YOUR TASK: Write out the data below in full, unchanged, minus the images.

COLLECTED DATA:
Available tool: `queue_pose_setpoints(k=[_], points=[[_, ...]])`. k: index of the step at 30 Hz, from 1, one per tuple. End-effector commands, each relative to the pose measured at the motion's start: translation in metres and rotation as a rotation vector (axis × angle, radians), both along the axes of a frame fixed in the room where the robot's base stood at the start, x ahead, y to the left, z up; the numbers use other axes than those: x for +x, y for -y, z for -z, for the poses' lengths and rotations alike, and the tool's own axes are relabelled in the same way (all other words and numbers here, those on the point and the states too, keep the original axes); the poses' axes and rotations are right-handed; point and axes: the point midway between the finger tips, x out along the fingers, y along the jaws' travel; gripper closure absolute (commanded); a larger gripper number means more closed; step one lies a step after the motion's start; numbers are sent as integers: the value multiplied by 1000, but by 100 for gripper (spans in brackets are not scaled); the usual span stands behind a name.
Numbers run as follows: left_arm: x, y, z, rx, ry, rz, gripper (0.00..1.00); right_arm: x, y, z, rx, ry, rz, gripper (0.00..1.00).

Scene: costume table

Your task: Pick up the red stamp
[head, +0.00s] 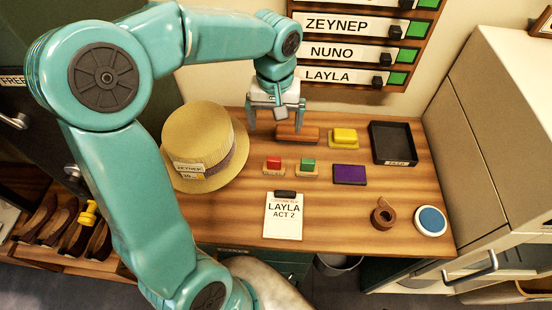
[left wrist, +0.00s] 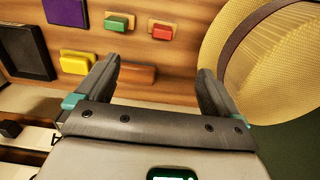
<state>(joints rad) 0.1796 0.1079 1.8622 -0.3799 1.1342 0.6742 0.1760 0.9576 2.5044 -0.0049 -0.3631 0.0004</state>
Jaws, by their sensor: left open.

PROBLEM SOLUTION:
Available tool: `queue_pose_setpoints(k=[_], points=[[_, ...]])`. k: index of the step at 30 Hz, from 1, one per tuple. End-effector commands, each relative to the pose measured at the motion's start: translation in metres and rotation as a rotation vector (axis × angle, radians), both along the axes of a frame fixed in the room where the robot's base stood at the start, x ahead, y to the left, z up; the numbers use other axes than those: x for +x, y for -y, z for -z, for the poses' lengths and rotations alike, and the tool's own axes are relabelled in the same way (all other words and numbers here, those on the point and the states too, keep the original axes); the poses' axes and rotations are right-handed; point and axes: the point midway between the finger tips, x out along the fingers, y along the jaws' travel; gripper closure absolute (commanded); a larger gripper number means more closed; step one lies a step after the motion's start; numbers are sent as integers: the value multiplied by 1000, but by 100 for gripper (spans in brackets are not scaled); the usual span stands behind a name.
Numbers run as follows: left_arm: x, y, z, rx, ry, rz, gripper (0.00..1.00); right_arm: x, y, z, rx, ry, rz, gripper (0.00..1.00).

Scene: costume table

Your task: Pick up the red stamp
[head, +0.00s] 
[left wrist, +0.00s] 
<state>(joints rad) 0.1796 0.1079 1.8622 -0.3799 1.1342 0.6742 0.1760 0.9576 2.5044 -0.0049 -0.3631 0.0004</state>
Jaws, by their sensor: left open.

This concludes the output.